■ What to do: Quote verbatim everything from the line containing "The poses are" down to the line containing "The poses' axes", with both of those lines included and no others.
#####
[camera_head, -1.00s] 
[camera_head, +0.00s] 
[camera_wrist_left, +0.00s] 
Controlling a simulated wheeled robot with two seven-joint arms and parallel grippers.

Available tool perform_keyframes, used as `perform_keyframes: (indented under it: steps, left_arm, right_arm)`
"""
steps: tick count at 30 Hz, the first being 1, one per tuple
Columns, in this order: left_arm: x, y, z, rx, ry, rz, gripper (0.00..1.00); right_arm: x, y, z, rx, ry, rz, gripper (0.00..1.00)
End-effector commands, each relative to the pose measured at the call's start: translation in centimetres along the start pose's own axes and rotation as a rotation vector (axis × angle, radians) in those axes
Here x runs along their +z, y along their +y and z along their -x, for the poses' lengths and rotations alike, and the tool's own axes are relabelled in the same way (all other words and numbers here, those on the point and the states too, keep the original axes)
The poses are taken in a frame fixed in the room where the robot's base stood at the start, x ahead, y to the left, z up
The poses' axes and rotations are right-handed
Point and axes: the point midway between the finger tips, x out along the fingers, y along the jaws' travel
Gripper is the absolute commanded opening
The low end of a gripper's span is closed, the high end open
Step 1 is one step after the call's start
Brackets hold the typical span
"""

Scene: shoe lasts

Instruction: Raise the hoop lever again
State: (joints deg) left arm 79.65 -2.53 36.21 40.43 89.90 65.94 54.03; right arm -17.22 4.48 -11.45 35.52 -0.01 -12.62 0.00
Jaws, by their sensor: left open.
#####
■ Task response:
The poses are taken in a frame fixed in the room where the robot's base stood at the start, x ahead, y to the left, z up
The poses' axes and rotations are right-handed

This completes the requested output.